- **Recorded data**
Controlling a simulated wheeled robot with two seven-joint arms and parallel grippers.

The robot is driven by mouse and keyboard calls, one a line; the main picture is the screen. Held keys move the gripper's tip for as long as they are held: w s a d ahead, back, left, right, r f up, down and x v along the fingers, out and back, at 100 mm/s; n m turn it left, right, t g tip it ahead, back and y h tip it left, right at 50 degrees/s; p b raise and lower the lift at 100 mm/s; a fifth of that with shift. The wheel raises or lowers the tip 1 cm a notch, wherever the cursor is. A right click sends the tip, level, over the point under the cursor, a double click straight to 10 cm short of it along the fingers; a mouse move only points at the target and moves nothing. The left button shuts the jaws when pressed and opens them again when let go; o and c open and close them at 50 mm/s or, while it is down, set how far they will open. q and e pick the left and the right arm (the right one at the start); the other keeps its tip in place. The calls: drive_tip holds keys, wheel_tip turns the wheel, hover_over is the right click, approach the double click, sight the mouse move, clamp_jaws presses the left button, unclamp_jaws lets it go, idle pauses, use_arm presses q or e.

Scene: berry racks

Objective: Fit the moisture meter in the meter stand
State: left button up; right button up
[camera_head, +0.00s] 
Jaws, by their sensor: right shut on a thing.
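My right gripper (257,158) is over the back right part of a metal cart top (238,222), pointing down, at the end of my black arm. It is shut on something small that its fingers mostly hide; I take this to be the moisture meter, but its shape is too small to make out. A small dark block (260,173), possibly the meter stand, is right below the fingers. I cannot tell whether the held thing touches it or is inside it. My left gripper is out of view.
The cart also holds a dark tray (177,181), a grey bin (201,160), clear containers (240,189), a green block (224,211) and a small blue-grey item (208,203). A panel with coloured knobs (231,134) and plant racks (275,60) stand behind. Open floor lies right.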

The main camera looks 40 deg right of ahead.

- **Task statement**
All of the material above needs to be copied exactly.

- **Exercise response**
Controlling a simulated wheeled robot with two seven-joint arms and parallel grippers.

The robot is driven by mouse and keyboard calls, one a line; the main picture is the screen. Held keys move the gripper's tip for as long as they are held: w s a d ahead, back, left, right, r f up, down and x v along the fingers, out and back, at 100 mm/s; n m turn it left, right, t g tip it ahead, back and y h tip it left, right at 50 degrees/s; p b raise and lower the lift at 100 mm/s; a fifth of that with shift. The wheel raises or lowers the tip 1 cm a notch, wherever the cursor is. A right click sends the tip, level, over the point under the cursor, a double click straight to 10 cm short of it along the fingers; a mouse move only points at the target and moves nothing. The left button shuts the jaws when pressed and opens them again when let go; o and c open and close them at 50 mm/s or, while it is down, set how far they will open. q and e pick the left and the right arm (the right one at the start); the other keeps its tip in place. The calls: drive_tip holds keys, wheel_tip turns the wheel, hover_over is the right click, approach the double click, sight the mouse move, clamp_jaws presses the left button, unclamp_jaws lets it go, idle pauses, use_arm presses q or e.

Scene: berry racks

Objective: Fit the moisture meter in the meter stand
State: left button up; right button up
[camera_head, +0.00s] 
Jaws, by their sensor: right shut on a thing.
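My right gripper (257,158) is over the back right part of a metal cart top (238,222), pointing down, at the end of my black arm. It is shut on something small that its fingers mostly hide; I take this to be the moisture meter, but its shape is too small to make out. A small dark block (260,173), possibly the meter stand, is right below the fingers. I cannot tell whether the held thing touches it or is inside it. My left gripper is out of view.
The cart also holds a dark tray (177,181), a grey bin (201,160), clear containers (240,189), a green block (224,211) and a small blue-grey item (208,203). A panel with coloured knobs (231,134) and plant racks (275,60) stand behind. Open floor lies right.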

The main camera looks 40 deg right of ahead.

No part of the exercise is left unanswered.